I am an Associate Professor in the Electrical and Computer Engineering
Department at Rutgers University, and am affiliated with the Wireless
Information Network Laboratory (WINLAB). I am an applied mathematician by
training and a Texan by birth... But fate has a way of taking us on interesting
journeys, and I now live in the East Coast, where the ambient level of
capsaicin is far too low for
proper release of endorphins needed for mankind's survival.

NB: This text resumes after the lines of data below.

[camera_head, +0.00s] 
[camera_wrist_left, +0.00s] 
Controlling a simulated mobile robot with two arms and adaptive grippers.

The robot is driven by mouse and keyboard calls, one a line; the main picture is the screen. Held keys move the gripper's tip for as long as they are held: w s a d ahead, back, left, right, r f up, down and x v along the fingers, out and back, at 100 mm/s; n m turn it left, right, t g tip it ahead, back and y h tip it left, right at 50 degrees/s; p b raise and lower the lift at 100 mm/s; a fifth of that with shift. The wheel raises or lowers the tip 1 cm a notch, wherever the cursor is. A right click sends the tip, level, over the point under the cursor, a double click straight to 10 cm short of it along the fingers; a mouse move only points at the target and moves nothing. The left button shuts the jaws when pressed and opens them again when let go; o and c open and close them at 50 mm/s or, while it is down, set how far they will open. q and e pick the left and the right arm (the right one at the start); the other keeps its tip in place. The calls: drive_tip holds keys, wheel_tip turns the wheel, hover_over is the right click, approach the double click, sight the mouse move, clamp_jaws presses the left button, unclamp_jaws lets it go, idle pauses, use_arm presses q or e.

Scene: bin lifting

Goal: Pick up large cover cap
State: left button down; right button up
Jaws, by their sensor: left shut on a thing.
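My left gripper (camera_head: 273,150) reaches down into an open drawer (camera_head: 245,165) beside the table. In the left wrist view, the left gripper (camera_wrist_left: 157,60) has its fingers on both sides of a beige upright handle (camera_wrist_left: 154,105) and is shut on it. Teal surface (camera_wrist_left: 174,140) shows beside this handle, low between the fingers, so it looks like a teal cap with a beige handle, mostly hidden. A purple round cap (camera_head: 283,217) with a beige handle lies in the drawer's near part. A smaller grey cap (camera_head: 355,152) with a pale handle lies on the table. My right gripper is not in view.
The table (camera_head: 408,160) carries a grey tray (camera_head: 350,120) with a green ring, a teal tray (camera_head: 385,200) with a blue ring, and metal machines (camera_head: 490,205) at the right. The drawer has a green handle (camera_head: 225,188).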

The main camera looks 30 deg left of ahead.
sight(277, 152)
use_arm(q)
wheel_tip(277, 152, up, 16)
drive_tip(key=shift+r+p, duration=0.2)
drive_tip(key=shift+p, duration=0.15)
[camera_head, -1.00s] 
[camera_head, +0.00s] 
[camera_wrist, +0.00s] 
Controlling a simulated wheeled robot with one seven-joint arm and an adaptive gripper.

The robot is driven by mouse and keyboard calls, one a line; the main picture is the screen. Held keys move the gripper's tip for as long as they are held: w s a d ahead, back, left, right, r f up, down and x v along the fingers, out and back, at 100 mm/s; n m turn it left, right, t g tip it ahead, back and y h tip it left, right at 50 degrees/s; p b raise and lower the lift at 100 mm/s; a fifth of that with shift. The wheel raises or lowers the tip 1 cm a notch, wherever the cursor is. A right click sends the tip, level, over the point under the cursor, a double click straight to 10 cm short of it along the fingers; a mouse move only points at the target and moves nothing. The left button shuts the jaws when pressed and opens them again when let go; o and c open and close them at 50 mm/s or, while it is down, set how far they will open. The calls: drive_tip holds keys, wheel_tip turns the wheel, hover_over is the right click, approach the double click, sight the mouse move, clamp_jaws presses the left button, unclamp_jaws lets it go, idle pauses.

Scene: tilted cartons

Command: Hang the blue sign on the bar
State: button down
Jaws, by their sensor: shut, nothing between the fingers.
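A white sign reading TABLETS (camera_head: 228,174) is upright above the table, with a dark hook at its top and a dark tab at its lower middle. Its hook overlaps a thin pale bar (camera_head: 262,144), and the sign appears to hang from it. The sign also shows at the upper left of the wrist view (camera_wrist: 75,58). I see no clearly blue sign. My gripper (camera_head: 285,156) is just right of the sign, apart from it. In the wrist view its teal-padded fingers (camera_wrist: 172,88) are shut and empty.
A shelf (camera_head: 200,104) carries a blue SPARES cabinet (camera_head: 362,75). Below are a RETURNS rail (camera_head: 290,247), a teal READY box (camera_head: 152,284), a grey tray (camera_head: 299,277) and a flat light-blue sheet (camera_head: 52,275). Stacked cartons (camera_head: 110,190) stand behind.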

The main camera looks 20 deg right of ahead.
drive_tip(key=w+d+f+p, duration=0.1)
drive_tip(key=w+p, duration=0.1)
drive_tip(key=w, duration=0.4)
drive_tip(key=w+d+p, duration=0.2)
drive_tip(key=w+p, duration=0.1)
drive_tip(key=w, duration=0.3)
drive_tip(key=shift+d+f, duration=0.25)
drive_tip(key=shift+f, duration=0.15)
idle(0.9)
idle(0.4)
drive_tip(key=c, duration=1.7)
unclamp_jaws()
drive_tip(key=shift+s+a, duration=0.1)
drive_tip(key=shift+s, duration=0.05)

I spend most of my time in the strange limbo land between mathematics and
engineering... Due to my training and expulsion from the world of the math, and
the fact that no one ever gave me the modern engineering kool-aid, I am strong
believer in the scientific method and its role in engineering... what does this
mean? It means that, although I love MATLAB, I think most theoretical
engineering papers are exercises in MATLAB, and I want to see something built
before I believe in an idea's potential to impact the real-world.
My group's recent focus has been to explore non-traditional approaches to
security by re-examining the conceptual definitions of security and privacy. In
order to devise new solutions, my group applies a mix of mathematical tools and
experimental design (again, MATLAB is bad, building in the lab is good). We are
currently applying our philosophies to enhance the state-of-the-art in wireless
security (particularly, in integrating physical layer security into wireless
systems), and developing protocols for a secure future Internet (I'll let
everyone know what this means when I figure it out...).
News and Highlights
- Hacking the Wireless in Your Car!!!
- We recently conducted a reverse-engineering of the TPMS (tire
pressure monitoring system) protocol and analyzed the security and
privacy implications. Our work appeared in Usenix, and was covered by
CNN and other news outlets.
- Ever Wonder Where to Park?
- Marco Gruteser and I led a team in developing ParkNet, a
system that can aid drivers in locating available parking spaces using
drive-by sensing. Our paper appeared at Mobisys, received the 2010
Mobisys Best Paper Award and was covered by MIT Technology Review.
- Waxing Philosophical: The Lecture Circuit
- I have recently given several lectures and seminars on wireless security. A sampling of them include:
- IDGA SDR Summit: My talk can be found here.
- UIUC Wireless Summer School: Yih-Chun Hu and I team-taught a
short course on wireless security. My half of the lecture can be
- Alumni Receive Recognition!
- Two graduates from my research group have received NSF CAREER Awards: Wenyuan Xu (University of South Carolina), and Yingying Chen (Stevens Institute of Technology).
- SEVILLE (aka, Physical Layer Security)
- In this project, we aim to use wireless-specific properties,
such as the complexity of the RF channel associated with fadeing
phenomena, to construct new forms of authentication and confidentiality
services that can enhance traditional approaches wireless security and privacy.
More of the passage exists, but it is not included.